● DATA SECTION:
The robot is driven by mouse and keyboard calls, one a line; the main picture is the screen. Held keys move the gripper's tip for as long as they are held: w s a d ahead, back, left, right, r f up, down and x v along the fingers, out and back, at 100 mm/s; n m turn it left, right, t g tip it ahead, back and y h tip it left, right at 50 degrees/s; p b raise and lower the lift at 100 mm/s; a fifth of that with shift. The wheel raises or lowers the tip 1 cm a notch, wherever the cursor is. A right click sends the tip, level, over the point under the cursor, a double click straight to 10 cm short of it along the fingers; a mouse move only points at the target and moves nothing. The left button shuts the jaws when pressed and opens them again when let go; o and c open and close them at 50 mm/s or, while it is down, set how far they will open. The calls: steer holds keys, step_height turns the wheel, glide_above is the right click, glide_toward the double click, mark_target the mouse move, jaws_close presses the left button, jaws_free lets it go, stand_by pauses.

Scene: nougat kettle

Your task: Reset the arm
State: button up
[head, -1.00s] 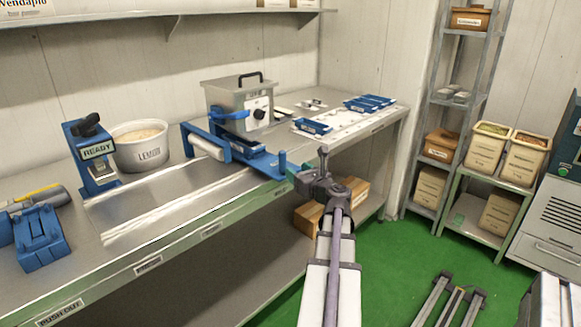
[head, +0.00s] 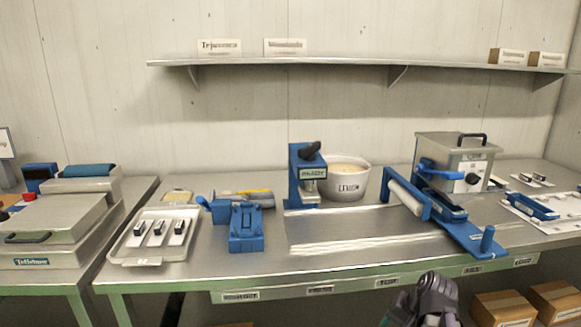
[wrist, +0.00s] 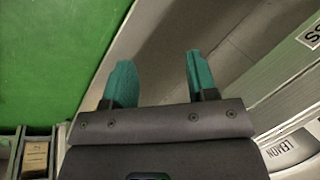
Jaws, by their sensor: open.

● WHAT IS REQUIRED: Transcribe the listing in full and omit the pictures.

● EXERCISE ANSWER:
The robot is driven by mouse and keyboard calls, one a line; the main picture is the screen. Held keys move the gripper's tip for as long as they are held: w s a d ahead, back, left, right, r f up, down and x v along the fingers, out and back, at 100 mm/s; n m turn it left, right, t g tip it ahead, back and y h tip it left, right at 50 degrees/s; p b raise and lower the lift at 100 mm/s; a fifth of that with shift. The wheel raises or lowers the tip 1 cm a notch, wherever the cursor is. A right click sends the tip, level, over the point under the cursor, a double click straight to 10 cm short of it along the fingers; a mouse move only points at the target and moves nothing. The left button shuts the jaws when pressed and opens them again when let go; o and c open and close them at 50 mm/s or, while it is down, set how far they will open. The calls: steer holds keys, step_height turns the wheel, glide_above is the right click, glide_toward the double click, mark_target the mouse move, jaws_close presses the left button, jaws_free lets it go, stand_by pauses.

Scene: nougat kettle

Your task: Reset the arm
State: button up
[head, -1.00s] 
[head, +0.00s] 
[wrist, +0.00s] 
Jaws, by their sensor: open.

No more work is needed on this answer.